### Task description
Give an exact transcription of every line, dropping the images.

### Given material
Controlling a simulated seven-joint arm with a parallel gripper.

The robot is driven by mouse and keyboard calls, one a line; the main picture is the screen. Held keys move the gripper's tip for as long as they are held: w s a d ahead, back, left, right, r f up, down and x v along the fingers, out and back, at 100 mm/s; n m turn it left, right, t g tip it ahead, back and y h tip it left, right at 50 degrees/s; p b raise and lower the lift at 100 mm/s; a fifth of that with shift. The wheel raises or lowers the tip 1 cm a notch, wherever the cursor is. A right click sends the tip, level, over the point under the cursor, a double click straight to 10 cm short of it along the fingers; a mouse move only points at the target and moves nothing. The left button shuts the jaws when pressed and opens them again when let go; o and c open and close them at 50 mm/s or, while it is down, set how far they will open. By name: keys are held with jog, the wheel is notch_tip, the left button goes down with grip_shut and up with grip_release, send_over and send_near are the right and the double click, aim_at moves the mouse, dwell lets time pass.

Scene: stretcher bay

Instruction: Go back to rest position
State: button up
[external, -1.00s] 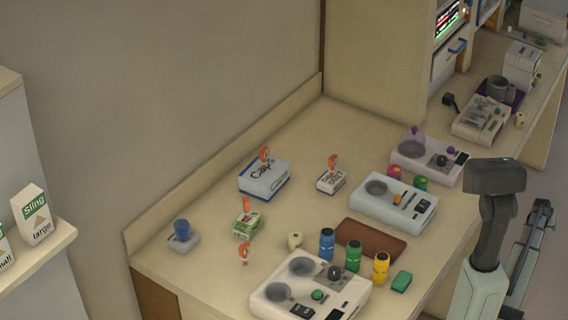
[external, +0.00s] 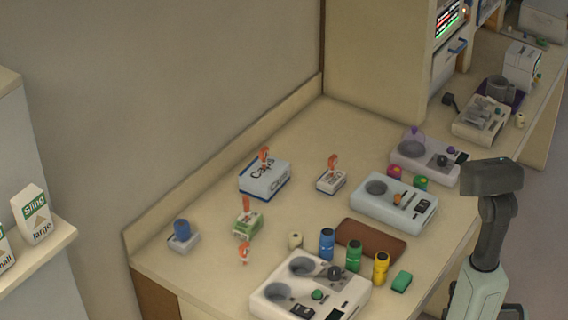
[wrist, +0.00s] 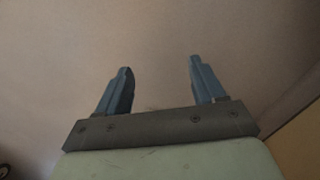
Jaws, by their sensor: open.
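My gripper (wrist: 158,85) shows in the wrist view with its two blue-grey fingers wide apart and nothing between them. Behind the fingers there is only a plain, blurred beige surface. In the external view my arm stands at the right, off the counter's front edge; the fingers cannot be made out there. No object is held, and none is near the fingers in the wrist view.
The counter (external: 300,212) holds white devices with round wells (external: 310,287), blue, green and yellow bottles (external: 353,256), a brown mat (external: 371,241) and small boxes (external: 265,181). A shelf with a Sling box (external: 36,214) stands at left.

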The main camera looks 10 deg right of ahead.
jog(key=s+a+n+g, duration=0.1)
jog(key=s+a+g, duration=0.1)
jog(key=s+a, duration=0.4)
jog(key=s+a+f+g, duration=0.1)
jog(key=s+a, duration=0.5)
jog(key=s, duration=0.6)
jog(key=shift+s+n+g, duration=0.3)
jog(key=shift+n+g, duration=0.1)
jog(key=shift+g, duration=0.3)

### Exercise output
Controlling a simulated seven-joint arm with a parallel gripper.

The robot is driven by mouse and keyboard calls, one a line; the main picture is the screen. Held keys move the gripper's tip for as long as they are held: w s a d ahead, back, left, right, r f up, down and x v along the fingers, out and back, at 100 mm/s; n m turn it left, right, t g tip it ahead, back and y h tip it left, right at 50 degrees/s; p b raise and lower the lift at 100 mm/s; a fifth of that with shift. The wheel raises or lowers the tip 1 cm a notch, wherever the cursor is. A right click sends the tip, level, over the point under the cursor, a double click straight to 10 cm short of it along the fingers; a mouse move only points at the target and moves nothing. The left button shuts the jaws when pressed and opens them again when let go; o and c open and close them at 50 mm/s or, while it is down, set how far they will open. By name: keys are held with jog, the wheel is notch_tip, the left button goes down with grip_shut and up with grip_release, send_over and send_near are the right and the double click, aim_at moves the mouse, dwell lets time pass.

Scene: stretcher bay

Instruction: Go back to rest position
State: button up
[external, -1.00s] 
[external, +0.00s] 
[wrist, +0.00s] 
Jaws, by their sensor: open.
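My gripper (wrist: 158,85) shows in the wrist view with its two blue-grey fingers wide apart and nothing between them. Behind the fingers there is only a plain, blurred beige surface. In the external view my arm stands at the right, off the counter's front edge; the fingers cannot be made out there. No object is held, and none is near the fingers in the wrist view.
The counter (external: 300,212) holds white devices with round wells (external: 310,287), blue, green and yellow bottles (external: 353,256), a brown mat (external: 371,241) and small boxes (external: 265,181). A shelf with a Sling box (external: 36,214) stands at left.

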The main camera looks 10 deg right of ahead.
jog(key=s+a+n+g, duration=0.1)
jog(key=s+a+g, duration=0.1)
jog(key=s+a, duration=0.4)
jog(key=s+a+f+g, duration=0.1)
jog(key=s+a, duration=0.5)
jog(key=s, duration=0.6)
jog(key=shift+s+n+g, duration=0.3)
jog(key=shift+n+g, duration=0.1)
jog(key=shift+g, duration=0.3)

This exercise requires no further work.